Speaking just before Biden, vice-president Kamala Harris, a former California senator who was in the Capitol on 6 January last year, said the rioters not only defiled the building but assaulted "the institutions, the values, the ideals that generations of Americans have marched, picketed and shed blood to establish and defend".

In their comments, Harris and Biden called for the protection of voting rights. Harris urged lawmakers to pass the voting rights bills currently stalled before Congress.

The insurrection was the last desperate attempt by Trump to overturn the results of the 2020 election, after a series of legal challenges and a pressure campaign failed.

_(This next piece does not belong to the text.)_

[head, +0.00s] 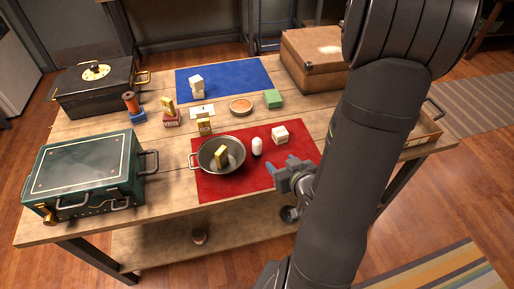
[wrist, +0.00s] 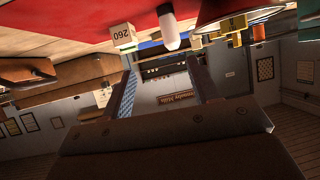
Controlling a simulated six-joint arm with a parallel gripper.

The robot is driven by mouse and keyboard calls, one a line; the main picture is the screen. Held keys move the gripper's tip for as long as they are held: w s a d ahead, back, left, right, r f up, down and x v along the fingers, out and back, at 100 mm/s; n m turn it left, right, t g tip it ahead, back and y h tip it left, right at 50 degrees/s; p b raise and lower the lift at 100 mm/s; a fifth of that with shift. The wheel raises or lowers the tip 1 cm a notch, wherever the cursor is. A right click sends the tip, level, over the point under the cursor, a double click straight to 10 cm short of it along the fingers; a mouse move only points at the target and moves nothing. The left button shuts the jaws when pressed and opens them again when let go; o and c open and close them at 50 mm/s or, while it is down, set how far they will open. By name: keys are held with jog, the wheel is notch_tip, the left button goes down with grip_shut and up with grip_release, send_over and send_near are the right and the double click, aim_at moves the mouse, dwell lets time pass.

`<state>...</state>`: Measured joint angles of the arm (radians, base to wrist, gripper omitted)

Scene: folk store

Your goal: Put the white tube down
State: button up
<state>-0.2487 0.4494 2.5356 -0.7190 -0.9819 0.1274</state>
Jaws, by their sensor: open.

On that day, a mob of his supporters stormed the Capitol after Trump encouraged them to "fight like hell" as Congress convened to certify the election result. But lawmakers who had initially fled for their lives during the siege returned to the chamber, shaken but resolved, to make Trump's electoral defeat official.

In the year since the attack, elected officials, historians and democracy advocates have warned that the threat of future violence remains high. Trump and his allies have spent the past months rewriting the 6 history of January, downplaying the violence and shifting the blame.

It was the the worst attack on the Capitol since it was burned by British forces in 1814.

Much of Biden's speech was devoted to establishing fact from fiction about the events of 6 January, as a revisionist history of the attack, promoted by Trump and his allies, takes root.

"That's what great nations do: they don't bury the truth, they face up to it," he said. "We must be absolutely clear about what is the truth and what is a lie."

"This wasn't a group of tourists. This was an armed insurrection. They weren't looking to uphold the will of the people, they were looking to deny the will of the people," Biden said.

All the while, Biden charged, Trump watched the violence unfold on TV from the private dining room near the Oval office. "He can't accept that he lost."